The bottom line is that hybrid does away with the antiquated notion that projects should only be conducted within an agile or waterfall environment, and instead embraces the power of both for their own particular purposes.
Waterfall versus agile
The overwhelming shift towards a more agile way of working – while positive overall – can and has created divisions within some organisations i.e. the agilists versus the traditionalists. While having a preference for one approach/methodology or the other isn’t necessarily a bad thing, it does have the potential to create silos that can damage productivity and collaboration.
Another problem is that the agilists and the traditionalists typically speak different ‘languages’ – and if not managed, this can hamper communication. Whereas traditionalists might see their agile colleagues as unreliable operators who move too quickly, don’t plan effectively and rarely do the required due diligence, agilists often see their traditional counterparts as dinosaurs who cause projects to stagnate over irrelevant minutiae.
The solution? Bringing the two together – rather than enabling silos – in a hybrid environment. But just how do you start transforming your PMO to a hybrid model? It begins with these key steps:
1. Recognise that the concept of an ‘Agile PMO’ might not be optimal
For most organisations, creating an agile-only PMO can be a flawed notion from the start. The result is an organisation where half the team buys in and works in agile mode while the other half prefer waterfall. This ends up creating a PMO that has to effectively deliver two portfolios for executives – slowing down even the smallest tasks.
What’s required is a shift away from the siloed project management office to one that allows both agile and waterfall styles to coexist and ensures optimal delivery approaches are proactively selected based on specific criteria. The result is a hybrid PMO that acts as both ‘translator’ and ‘enabler’.
2. Break down the silos
In any hybrid PMO, there must be agile veterans who understand how to eliminate the silos that have built up over time. Decision-makers need to hire people who can break down the walls while enabling collaboration between the different delivery approaches/ methodologies. They need to ensure there are consistent frameworks, controls and governance in place for both waterfall and agile.
The key here is to provide enough flexibility and responsiveness to support agile practices but enough structure to satisfy traditional methods, giving all project teams the tools and support they need to execute effectively.
3. Consult with the executive team
Understand the executive team’s level of understanding and experience of agile ways of working and their appetite for different approaches.
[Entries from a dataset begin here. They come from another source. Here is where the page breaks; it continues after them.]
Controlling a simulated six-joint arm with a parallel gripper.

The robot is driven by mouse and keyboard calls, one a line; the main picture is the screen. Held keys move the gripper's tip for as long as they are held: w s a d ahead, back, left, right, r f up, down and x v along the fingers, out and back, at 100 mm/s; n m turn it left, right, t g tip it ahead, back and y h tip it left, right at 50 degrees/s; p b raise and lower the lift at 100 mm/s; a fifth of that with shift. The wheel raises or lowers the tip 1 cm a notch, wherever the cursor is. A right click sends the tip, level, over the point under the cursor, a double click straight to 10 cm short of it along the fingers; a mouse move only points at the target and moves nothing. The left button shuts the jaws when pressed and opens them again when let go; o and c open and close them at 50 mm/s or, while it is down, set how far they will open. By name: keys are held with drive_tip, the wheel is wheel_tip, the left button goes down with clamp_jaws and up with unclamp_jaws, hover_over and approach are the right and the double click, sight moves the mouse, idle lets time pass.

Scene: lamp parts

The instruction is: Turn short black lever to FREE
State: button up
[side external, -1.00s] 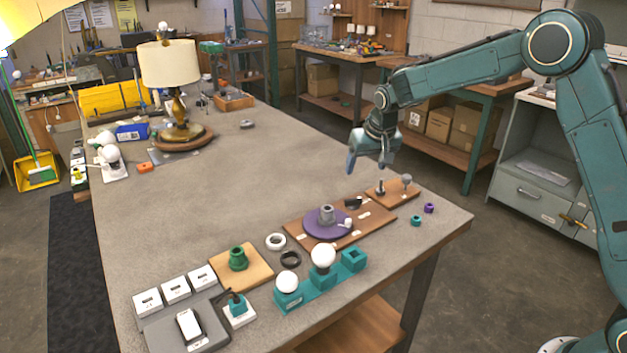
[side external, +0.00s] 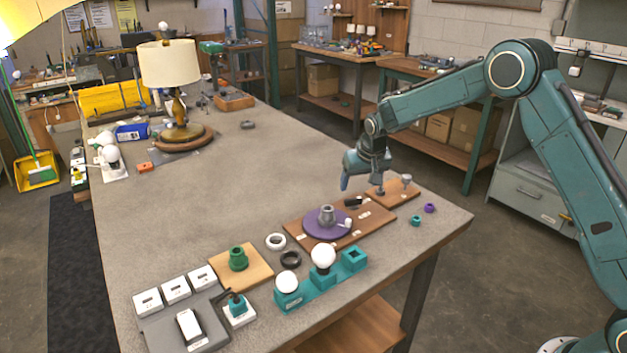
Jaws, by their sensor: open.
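The short black lever (side external: 353,203) sits on the brown wooden board (side external: 374,222), near its far right end. The purple disc (side external: 318,229) with a grey socket-like part (side external: 327,215) and a small white knob is on the same board. My gripper (side external: 362,187) points down just above the lever, over the board's far edge. Its fingers are apart with nothing seen between them. I cannot tell from this view whether a finger touches the lever. The lever's FREE marking is too small to read.
A smaller wooden board (side external: 403,195) with upright posts stands close to the right of my gripper. A teal bulb rack (side external: 320,283) stands in front.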

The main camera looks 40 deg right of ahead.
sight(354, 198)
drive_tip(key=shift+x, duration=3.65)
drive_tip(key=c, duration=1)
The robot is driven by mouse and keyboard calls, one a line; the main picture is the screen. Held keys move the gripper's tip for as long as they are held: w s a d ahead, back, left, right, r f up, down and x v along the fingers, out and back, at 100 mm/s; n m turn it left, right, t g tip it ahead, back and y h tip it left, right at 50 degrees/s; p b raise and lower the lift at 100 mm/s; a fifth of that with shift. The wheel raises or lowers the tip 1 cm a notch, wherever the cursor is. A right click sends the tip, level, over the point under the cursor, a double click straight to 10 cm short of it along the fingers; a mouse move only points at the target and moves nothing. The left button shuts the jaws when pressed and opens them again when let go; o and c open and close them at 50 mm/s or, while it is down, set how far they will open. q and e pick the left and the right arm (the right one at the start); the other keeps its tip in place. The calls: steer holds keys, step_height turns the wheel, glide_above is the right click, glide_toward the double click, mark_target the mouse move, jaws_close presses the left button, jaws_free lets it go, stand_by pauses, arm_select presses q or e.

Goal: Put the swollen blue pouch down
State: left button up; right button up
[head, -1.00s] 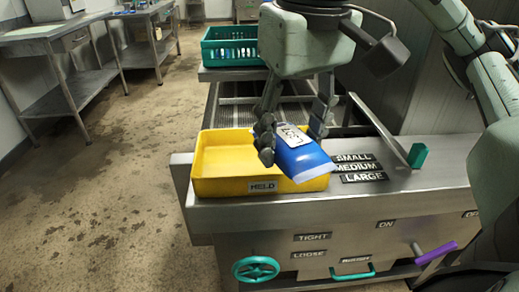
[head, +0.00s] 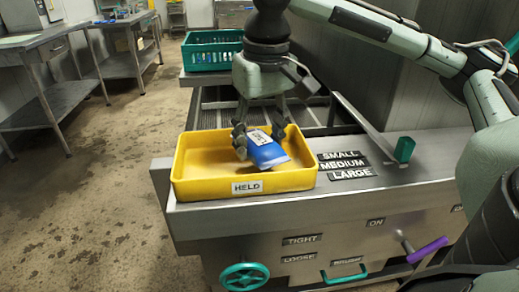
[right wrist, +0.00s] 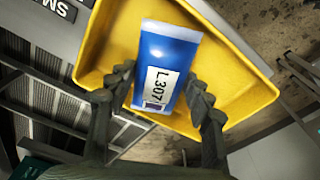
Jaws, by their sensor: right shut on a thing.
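The blue pouch (head: 267,152) has a white label and pale ends. In the right wrist view the pouch (right wrist: 168,62) shows its label reading L307. My right gripper (head: 260,140) is shut on it, with a finger at each side; the fingers also show in the right wrist view (right wrist: 160,88). The pouch is tilted, over the right part of the yellow tray (head: 215,188) marked HELD. I cannot tell whether it touches the tray floor. The left part of the tray is empty. My left gripper is not in view.
A green crate (head: 212,50) with pouches stands behind the tray. The SMALL, MEDIUM and LARGE plates (head: 343,165) lie right of the tray. A green handle (head: 404,150) stands farther right. A green wheel (head: 244,277) and a purple lever (head: 427,249) are on the front panel.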

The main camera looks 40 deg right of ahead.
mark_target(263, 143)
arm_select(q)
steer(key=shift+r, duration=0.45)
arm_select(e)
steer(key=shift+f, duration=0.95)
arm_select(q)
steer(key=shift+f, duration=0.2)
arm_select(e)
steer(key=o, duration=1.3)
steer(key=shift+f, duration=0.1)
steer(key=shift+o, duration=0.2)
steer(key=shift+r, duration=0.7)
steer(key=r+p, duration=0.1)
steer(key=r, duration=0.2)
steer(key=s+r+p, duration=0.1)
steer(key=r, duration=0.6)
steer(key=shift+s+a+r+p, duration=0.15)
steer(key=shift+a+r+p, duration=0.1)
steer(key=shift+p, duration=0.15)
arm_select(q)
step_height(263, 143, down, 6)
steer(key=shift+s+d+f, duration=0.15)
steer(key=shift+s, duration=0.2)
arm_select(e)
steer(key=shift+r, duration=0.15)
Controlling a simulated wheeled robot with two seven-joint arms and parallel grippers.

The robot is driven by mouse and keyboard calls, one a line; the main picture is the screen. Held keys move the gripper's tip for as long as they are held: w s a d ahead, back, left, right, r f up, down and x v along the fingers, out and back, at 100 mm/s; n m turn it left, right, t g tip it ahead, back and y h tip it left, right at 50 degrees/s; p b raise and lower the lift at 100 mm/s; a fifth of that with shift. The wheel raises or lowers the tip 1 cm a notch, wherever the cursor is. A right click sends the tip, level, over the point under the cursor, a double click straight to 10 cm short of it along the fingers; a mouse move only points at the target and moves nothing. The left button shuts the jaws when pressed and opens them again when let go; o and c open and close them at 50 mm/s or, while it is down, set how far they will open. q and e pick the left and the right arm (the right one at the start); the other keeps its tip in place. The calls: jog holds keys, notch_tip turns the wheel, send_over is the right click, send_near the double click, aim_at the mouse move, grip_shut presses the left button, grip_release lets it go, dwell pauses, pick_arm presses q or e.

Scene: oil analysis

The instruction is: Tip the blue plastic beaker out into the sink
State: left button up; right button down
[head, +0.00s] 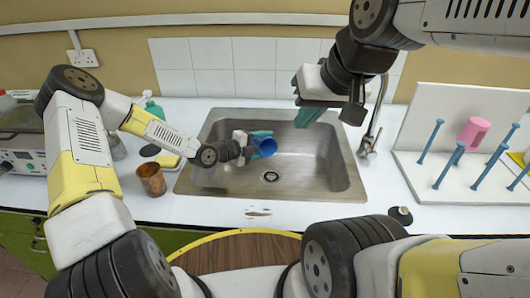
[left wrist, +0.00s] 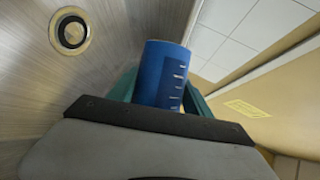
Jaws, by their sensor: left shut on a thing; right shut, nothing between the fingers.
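The blue plastic beaker (head: 265,145) is held over the sink (head: 320,170) by my left gripper (head: 254,140), which is shut on it. In the head view the beaker is tilted, with its open mouth facing right and toward the camera. In the left wrist view the beaker (left wrist: 162,75) sits between the teal fingers, its graduation marks showing. The drain (head: 270,176) is a little below it in the head view; the drain also shows in the left wrist view (left wrist: 72,32). My right gripper (head: 310,115) is shut and empty above the sink's right back part.
The faucet (head: 369,140) is at the sink's right edge. A white peg rack (head: 465,178) with a pink beaker (head: 474,132) stands at the right.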

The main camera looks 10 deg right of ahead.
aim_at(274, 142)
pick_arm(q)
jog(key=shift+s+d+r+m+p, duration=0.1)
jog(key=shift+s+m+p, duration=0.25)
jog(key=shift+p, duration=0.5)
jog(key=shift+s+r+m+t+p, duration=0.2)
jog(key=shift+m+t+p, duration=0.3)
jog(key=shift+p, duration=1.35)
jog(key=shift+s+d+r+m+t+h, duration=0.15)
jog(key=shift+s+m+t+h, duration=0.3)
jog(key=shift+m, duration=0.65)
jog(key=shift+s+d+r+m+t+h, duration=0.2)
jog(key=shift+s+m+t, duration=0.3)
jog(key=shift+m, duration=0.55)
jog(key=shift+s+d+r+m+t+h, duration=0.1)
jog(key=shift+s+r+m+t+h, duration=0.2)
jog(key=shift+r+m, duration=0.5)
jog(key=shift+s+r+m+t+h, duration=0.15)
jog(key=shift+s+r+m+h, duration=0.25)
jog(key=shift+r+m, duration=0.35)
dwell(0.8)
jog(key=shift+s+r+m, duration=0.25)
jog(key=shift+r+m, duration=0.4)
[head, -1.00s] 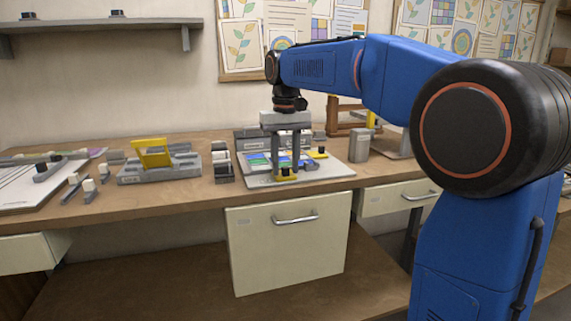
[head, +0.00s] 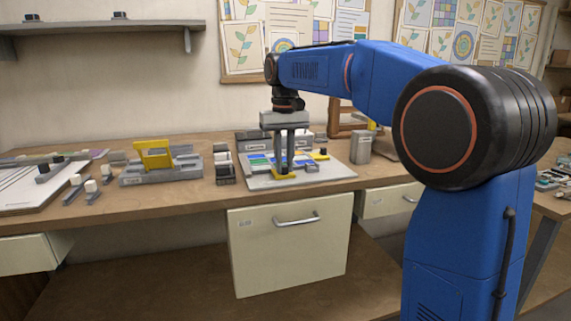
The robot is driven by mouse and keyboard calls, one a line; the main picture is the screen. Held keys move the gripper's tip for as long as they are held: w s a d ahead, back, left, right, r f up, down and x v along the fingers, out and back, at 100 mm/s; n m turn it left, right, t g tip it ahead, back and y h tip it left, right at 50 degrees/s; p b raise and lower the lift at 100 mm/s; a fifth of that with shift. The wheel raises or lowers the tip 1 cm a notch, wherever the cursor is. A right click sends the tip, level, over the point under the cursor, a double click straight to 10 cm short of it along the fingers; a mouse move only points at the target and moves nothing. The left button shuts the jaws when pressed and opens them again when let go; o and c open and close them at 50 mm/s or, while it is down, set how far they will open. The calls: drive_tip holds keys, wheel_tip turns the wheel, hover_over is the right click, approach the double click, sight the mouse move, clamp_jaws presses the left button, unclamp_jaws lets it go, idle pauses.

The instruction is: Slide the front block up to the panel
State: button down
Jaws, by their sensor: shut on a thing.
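The front block (head: 279,175), yellow, sits on the grey board (head: 260,184) near its front edge. My gripper (head: 285,168) points straight down with its fingers close together, shut on this block's upper part. The fingers hide part of the block. The panel (head: 257,161), with blue, green and pale pieces, lies flat on the board just behind the block. I cannot tell whether block and panel touch. Another yellow block with a dark knob (head: 322,154) sits at the panel's right side.
A grey fixture with a yellow frame (head: 155,157) stands to the left, with a dark rack (head: 223,165) between it and the board. Small grey and white pieces (head: 91,187) lie at the far left.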

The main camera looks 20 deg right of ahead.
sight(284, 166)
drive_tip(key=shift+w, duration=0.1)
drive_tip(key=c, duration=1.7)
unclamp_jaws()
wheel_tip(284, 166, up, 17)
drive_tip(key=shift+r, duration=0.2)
It doesn’t hurt to encourage senior leadership with a more traditional outlook, for example, to meet part way and become more agile in their thinking. Conversely, it does not hurt to point out the key risks if an agile-only approach is adopted.
4. Find a common language
There must also be agreeance on how reporting will be delivered up to executives in a way that’s realistic for teams and satisfies leadership’s requirements.
You don’t want to send both an agile and waterfall report to senior management. Instead, ensure that all reporting rolls up into a single ‘Enterprise Dashboard’ without the need to teach the executive a new language, thereby slowing down progress and potentially missing project deadlines.
To ensure success on this front, your agile experts can help to translate necessary project information/metrics in a clear and concise way.
5. Adapt don’t just adopt
Don’t feel duty bound to simply adopt agile (or waterfall) methods – experience says that adapting methods to suit your environment works better than simply adopting.
Ensure the method types are agreed upfront (there are many types of both waterfall and agile methods) before adapting them to suit your organisation and its unique environment. Likewise, determine reporting metrics for each approach in advance. And make sure you have agreed criteria that can be used when selecting the execution approach for a project.
6. PMO leaders must delegate
Team leaders in a hybrid PMO need to master the fine art of delegation. Traditional approaches may have meant you had (perceived) control over every aspect of a project, but that typically creates bottlenecks and encourages micromanagement, which will not work well for agile teams.
So rather than handling those five individual tasks yourself, delegate them to different team members with the right skill. This gives PMO leaders greater strategic visibility, promotes higher morale and engagement, and helps a bottlenecked project flow freely under the autonomy of a self-organising team.